Council has long been pro-active in the waste management and energy security space: lobbying state and federal governments to secure support for an all waste interchange facility (AWIF); for release of funding from Victoria’s Sustainability Fund and a government commitment to a zero EPA landfill levy for waste to energy facilities, to ensure a positive investment environment for the private sector.
However the State Government policy vacuum that exists in the new energy space means Council needs to temporarily put on hold the delivery of a waste to energy facility for Ballarat.
Council’s frustrations in this regard were validated by the 6 June release of the Victorian Auditor General’s report Recovering and Reprocessing Resources from Waste which is highly critical of the responsible authorities (DEWLP, SV, EPA) which it says have “failed to respond strategically to waste and resource recovery issues”.

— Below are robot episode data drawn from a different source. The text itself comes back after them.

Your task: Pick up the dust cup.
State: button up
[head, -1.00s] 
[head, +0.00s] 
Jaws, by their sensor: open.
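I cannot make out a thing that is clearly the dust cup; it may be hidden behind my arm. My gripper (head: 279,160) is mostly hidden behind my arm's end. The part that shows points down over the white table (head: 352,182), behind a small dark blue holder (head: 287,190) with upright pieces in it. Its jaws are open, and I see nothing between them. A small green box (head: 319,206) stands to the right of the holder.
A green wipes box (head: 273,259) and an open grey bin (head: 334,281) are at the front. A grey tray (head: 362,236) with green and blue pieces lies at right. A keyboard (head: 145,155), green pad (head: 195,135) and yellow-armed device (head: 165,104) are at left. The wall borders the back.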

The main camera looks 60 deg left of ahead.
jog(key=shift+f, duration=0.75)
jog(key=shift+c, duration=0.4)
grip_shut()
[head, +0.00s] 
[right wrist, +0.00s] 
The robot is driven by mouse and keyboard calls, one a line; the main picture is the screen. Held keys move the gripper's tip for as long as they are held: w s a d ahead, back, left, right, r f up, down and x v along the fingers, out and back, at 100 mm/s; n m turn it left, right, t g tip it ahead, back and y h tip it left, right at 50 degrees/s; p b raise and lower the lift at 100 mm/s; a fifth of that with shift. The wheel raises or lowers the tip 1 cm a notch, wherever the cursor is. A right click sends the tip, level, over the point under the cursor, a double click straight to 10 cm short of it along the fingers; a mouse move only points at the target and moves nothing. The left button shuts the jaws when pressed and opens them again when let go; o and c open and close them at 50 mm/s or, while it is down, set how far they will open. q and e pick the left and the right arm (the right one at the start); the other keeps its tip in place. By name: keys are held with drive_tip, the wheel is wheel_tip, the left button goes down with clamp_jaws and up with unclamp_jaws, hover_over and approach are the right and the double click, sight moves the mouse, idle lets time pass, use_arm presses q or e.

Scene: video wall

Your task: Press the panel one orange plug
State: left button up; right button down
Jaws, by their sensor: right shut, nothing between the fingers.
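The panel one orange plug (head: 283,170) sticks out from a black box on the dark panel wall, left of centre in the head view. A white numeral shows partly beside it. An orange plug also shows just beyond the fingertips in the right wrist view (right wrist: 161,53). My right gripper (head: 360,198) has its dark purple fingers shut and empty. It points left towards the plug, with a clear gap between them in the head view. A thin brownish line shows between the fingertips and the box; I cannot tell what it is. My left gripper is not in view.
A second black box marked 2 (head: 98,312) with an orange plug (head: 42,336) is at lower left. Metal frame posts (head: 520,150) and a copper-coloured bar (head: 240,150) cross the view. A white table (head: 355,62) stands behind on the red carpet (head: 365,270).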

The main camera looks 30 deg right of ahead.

The City of Ballarat’s exclusive Heads of Agreement period with Malaysian Resources Corporation Berhad (MRCB) for a due diligence study for a Waste Recovery facility at the Ballarat West Employment Zone has now expired and Council last night voted to hold off any action until after the State Government presents its Circular Economy Policy and Action Plan, expected in late 2019.
“We’ve decided not to take any immediate action until after the State Government presents its Circular Economy Policy Paper and Action Plan which is expected later this year,” Cr McIntosh said.
“We believe there needs to be support for a long term solution and that this Circular Economy Policy Paper and Action Plan needs to be fast tracked.
“We feel the State Government is currently in a policy void in terms of the Circular economy and we think we need to press pause while they decide what they wish to do in this space,” Cr McIntosh said.
“I want to stress this is just delaying a Waste to Energy course of action, not ending it.
“We are just putting the project on hold while the State Government puts some policies on the table that help guide us in what we can and can’t do in this space.”